Thursday, October 9, 2008
NUNALLY TRIP: OCT. 5, 2008
Saturday, October 4, 2008
"It’s time to start planning some Fall lake trips to the eastside. The current 80’s-degree spell should be the last “wave” of that order, though expect many 70-degree days to come. Fortunately, the lengthening, cooler (mid-high 40’s) nights are putting water temps down closer to 60. The weeks during which temperatures gradually lower through the 50’s will be some of the best catching of the year as fish prepare to successfully overwinter – they need to load up asap and often!The main hatches to be ready for are fall chironomids and perhaps a late-brood callibaetis event. Due to occur in the near-term, another thing to look out for are dive-bombing waterboatmen (yes, we have the pattern) – a one or two day event. If caught in what can best be described as a “pellet shower”, you’re confronted with a boatman fall, where females are literally diving through the meniscus to go lay eggs directly upon the substrate. A sinking line or sink-tip helps to keep your offering diving in this situation – and by all means do hang on!Otherwise, leeches, immature dragons, damsels, dobsonfly larvae, crayfish, scuds and bloodworms will all be opportunistically sought out and foraged upon – most do great this time of year with buggers and leeches alone.Oh, but wait –there’s one more. The harbinger of impending lake turn-over is often-times the phenomenom of snails floating all the way to the surface where they proceed to bob helplessly (typically a one-day only event!). This is a good scenario for the trout, and the prepared angler. While there is a floating snail pattern available, if sold out, a de-legged foam beetle does a fine job of impersonating as well.And crowds? What crowds? Kinda makes up for Spring.. Have fun!"
Tuesday, September 16, 2008
FISHING THE WILLIAMSON RIVER, SOUTH CENTRAL OREGON. SEPT, 13
Its 6:00am and I’m watching a blood red sunrise (because of a nearby forest fire) over miles of marsh land covering the north end of Klamath Lake. Corinne and I are getting ready to fish the Williamson River with Randy Rigdon our guide for the day.
The Williamson is a spectacular and totally unique river. Its 50 miles long and flows into the north east corner of Klamath Lake. Half way down the river is a large marsh and during the dry months, the upper river dries up completely. The main source of the Williamson is a huge spring at the marsh which comes straight out of the ground, gin clear and 44 degrees. The day we fished, the air temp was in the 90s and the water temp barely got above 46 degrees. The river bed geography is also like nothing else I’ve ever seen, sections of clear gravely bottom interrupted by volcanic outcropping which would form wall like dams you could barely get over with a drift boat, behind which were holes too deep to see the bottom. You could move the boat 20 feet and fish thigh deep fast moving seams, another 20 feet and be prospecting a deep dark hidey hole and another 20 feet and be fishing gentle flat water to rising trout in a back water.
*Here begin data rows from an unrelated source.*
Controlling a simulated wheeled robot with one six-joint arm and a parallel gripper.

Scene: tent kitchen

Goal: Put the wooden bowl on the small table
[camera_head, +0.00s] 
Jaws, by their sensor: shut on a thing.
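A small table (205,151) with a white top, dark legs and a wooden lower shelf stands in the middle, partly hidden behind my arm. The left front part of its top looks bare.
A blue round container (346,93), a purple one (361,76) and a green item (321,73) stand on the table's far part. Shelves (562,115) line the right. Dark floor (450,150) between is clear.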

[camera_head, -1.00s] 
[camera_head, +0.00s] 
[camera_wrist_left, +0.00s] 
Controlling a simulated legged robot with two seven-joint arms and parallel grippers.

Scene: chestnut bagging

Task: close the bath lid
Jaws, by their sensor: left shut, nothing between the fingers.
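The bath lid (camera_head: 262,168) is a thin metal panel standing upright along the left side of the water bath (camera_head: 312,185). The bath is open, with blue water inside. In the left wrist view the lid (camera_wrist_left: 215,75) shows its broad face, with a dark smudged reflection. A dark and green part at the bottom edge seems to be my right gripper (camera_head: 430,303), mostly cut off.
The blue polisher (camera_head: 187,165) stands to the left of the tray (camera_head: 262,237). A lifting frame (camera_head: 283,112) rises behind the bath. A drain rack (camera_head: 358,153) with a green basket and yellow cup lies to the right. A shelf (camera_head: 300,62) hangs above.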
In short nothing like any other river I’ve fished and a mind boggling array of structure and holding water.
The fish are notoriously spooky and without the color from the upper river, the river is fished this time of year with intermediate sinking clear camo lines with 14 foot leaders, 5x tippet and very small flies. Randy was an excellent guide and worked hard to put us over a great many fish. Corinne and I both missed big fish right off the bat. The technique was to cast downstream, mend and feed slack to sink the fly and then start a short teasing retrieve. This was effective, however the thing that took me the better part of the day to understand was that you were feeding very light tippet to extremely large fish with no slack in the system. My first hookup I straightened a size 14 hook and lost my fish. The next two, I just plain broke off when I set the hook. With smaller fish, when you set a hook there is usually slack to absorb the shock and you can simply move the fish as well to take the shock. With these fish, there was no slack and 5 to 12 lb fish don’t move when you strike. I lost a number of good fish until it finally got through my head to be gentle.
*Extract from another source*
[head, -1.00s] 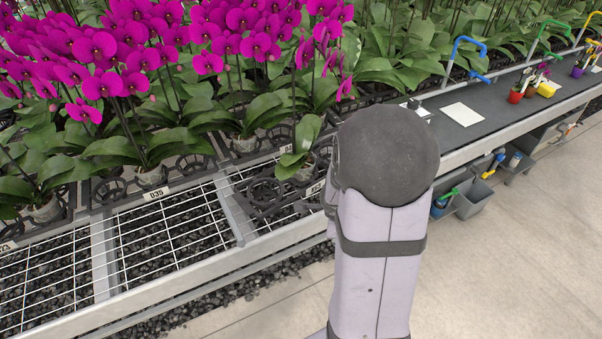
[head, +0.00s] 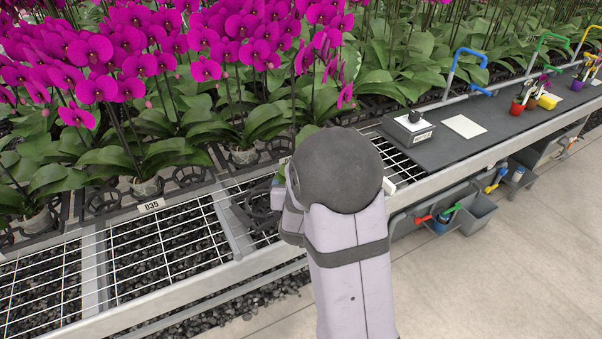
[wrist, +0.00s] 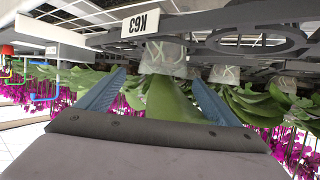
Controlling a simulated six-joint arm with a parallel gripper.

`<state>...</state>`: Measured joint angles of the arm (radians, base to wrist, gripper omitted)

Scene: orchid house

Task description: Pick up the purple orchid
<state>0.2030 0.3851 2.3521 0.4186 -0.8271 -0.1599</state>
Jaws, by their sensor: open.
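A clear pot (wrist: 163,58) with a broad green leaf (wrist: 170,100) stands between and just beyond the two blue fingers of my gripper (wrist: 158,79). The wrist picture is upside down. The gripper is open, and I see no finger clearly touching the pot. In the head view, my arm hides the gripper and this pot. Magenta-purple flowers (head: 346,95) on tall stems rise above my arm there; I cannot tell which belong to this pot. Many more purple orchids (head: 97,90) stand in rows to the left and behind.
Black trays (head: 170,194) hold neighbouring pots. The white wire bench (head: 150,255) is empty in front.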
After losing several fish in the upper part of our drift, we reset above some flat water and watched fish rising to take dries. Randy rigged a dry line with a size 14 dry fly and had me cast above where the fish were and feed line down to where they’d been rising. As we watched, a rise the size of a seals head (I exaggerate a little, I guess) sucked down my fly and I struck but no hook up. Randy handed me his polarized glasses and as we drifted past the hole, I could clearly see a dozen fish 5 to 12 lbs holding in the flat water. What a remarkable river and fishery.
Our day was for whatever reason a very slow bite (maybe night feeding by the full moon) and again Randy worked very hard to put us on fish. As the sun got high in the sky he went to his bag of tricks and setup Corinne with a floating line and a big ole Muddler Minnow and had her cast over some soft water and then skate it over where he thought fish were holding. Once again a huge boil that just about had Corinne go overboard, but no hookup.
My one fish came from a nondescript section of water later in the day with absolutely nothing to suggest fishing it except that Randy knew fish sometimes held there. I finally got my adrenaline under control and managed to set the hook without breaking the fish off and got it to the net. The fish was about 3 lbs and 22 inches, bad news was it was actually small for the river; good news was it was one of the larger trout I’ve taken. All in all a very cool day. Randy says the first time you fish the Williamson is for fun, the second is for revenge. Corinne and I are already planning our revenge.